# [Your task]
Report only the number of lines in this material that include "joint".

# [Robot episode rows]
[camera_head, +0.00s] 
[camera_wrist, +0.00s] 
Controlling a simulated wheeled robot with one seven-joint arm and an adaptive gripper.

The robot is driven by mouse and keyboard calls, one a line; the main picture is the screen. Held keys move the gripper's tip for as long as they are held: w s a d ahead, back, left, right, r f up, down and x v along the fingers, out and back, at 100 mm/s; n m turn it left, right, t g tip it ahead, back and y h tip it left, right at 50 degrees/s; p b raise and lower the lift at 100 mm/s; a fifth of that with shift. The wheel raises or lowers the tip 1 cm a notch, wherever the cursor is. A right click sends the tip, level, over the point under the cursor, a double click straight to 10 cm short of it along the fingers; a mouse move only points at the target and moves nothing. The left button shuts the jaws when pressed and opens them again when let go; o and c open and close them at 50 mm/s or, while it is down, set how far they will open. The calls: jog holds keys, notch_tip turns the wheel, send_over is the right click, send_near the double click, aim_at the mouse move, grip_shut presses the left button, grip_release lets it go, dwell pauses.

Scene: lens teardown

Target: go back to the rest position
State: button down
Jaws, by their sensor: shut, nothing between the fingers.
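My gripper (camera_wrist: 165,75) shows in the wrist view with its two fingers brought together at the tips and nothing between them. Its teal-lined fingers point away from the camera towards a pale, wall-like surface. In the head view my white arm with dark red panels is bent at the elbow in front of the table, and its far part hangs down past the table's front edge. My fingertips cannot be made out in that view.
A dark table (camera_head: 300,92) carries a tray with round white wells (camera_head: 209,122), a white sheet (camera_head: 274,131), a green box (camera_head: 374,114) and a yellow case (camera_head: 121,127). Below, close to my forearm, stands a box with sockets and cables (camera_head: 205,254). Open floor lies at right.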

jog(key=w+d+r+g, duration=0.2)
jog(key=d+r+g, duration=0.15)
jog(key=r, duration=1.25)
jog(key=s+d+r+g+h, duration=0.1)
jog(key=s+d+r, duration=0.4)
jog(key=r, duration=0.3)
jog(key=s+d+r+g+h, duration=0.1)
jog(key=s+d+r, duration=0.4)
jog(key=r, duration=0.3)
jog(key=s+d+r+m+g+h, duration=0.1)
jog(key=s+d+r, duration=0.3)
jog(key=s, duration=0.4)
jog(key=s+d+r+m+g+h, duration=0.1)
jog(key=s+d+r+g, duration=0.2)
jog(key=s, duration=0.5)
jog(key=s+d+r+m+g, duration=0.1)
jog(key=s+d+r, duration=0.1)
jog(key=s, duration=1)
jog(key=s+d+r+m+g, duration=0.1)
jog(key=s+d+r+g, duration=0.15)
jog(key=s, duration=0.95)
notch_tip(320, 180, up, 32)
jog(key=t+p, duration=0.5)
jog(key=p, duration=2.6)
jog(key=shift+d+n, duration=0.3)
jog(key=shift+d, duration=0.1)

...

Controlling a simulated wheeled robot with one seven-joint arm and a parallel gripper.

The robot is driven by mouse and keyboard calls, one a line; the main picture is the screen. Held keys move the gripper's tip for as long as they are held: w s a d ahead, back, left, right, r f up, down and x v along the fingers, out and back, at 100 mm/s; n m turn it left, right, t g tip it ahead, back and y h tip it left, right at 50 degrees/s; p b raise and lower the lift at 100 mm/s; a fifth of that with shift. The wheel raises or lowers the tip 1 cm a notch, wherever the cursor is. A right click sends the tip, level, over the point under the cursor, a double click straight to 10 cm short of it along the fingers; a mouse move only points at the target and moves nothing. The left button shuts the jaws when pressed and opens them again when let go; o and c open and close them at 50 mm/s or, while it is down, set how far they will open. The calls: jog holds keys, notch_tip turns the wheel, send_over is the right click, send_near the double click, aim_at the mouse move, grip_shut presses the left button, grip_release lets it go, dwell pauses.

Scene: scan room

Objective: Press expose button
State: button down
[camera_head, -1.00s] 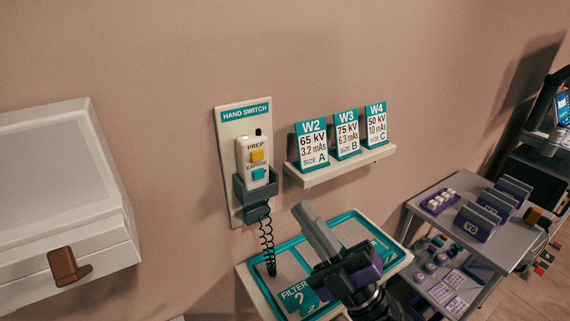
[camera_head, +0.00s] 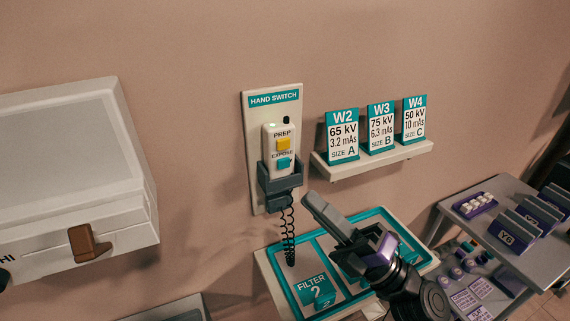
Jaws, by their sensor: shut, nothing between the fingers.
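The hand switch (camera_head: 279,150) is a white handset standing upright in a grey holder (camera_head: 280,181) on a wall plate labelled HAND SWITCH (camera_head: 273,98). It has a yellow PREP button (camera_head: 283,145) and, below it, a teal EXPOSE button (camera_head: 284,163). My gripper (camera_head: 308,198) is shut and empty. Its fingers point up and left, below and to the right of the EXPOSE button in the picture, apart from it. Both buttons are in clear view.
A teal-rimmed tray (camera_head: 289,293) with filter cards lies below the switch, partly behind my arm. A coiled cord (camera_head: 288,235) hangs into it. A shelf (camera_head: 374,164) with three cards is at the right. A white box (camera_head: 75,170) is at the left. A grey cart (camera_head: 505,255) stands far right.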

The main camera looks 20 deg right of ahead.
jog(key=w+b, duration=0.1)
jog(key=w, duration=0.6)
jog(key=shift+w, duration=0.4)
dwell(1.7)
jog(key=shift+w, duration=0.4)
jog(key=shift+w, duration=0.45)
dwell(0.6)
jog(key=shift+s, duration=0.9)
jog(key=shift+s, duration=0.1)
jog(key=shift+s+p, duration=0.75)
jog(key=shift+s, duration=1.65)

--

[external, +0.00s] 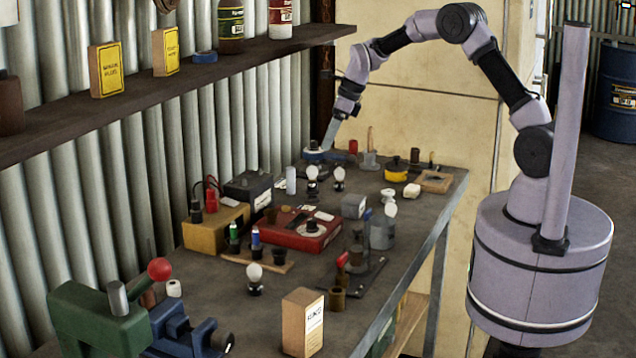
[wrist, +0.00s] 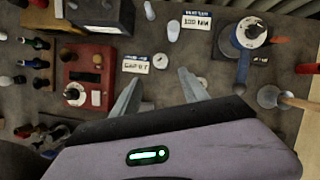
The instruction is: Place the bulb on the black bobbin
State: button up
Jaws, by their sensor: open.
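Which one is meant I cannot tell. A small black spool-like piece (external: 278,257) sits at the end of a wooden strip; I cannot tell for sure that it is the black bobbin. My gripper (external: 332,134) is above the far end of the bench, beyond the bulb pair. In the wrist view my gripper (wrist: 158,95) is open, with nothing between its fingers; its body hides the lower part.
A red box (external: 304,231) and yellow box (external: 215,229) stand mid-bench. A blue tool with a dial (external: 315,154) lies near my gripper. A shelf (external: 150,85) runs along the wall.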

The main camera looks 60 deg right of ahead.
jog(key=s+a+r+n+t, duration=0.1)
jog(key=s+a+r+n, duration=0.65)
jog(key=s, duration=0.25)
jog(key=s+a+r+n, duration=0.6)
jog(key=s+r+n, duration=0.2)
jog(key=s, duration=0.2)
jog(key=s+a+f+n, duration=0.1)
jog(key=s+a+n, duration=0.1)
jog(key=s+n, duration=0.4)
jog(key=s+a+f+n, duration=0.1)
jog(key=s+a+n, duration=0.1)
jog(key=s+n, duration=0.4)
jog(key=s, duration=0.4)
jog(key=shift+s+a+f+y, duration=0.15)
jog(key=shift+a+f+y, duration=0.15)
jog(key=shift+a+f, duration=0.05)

# [Written solution]
2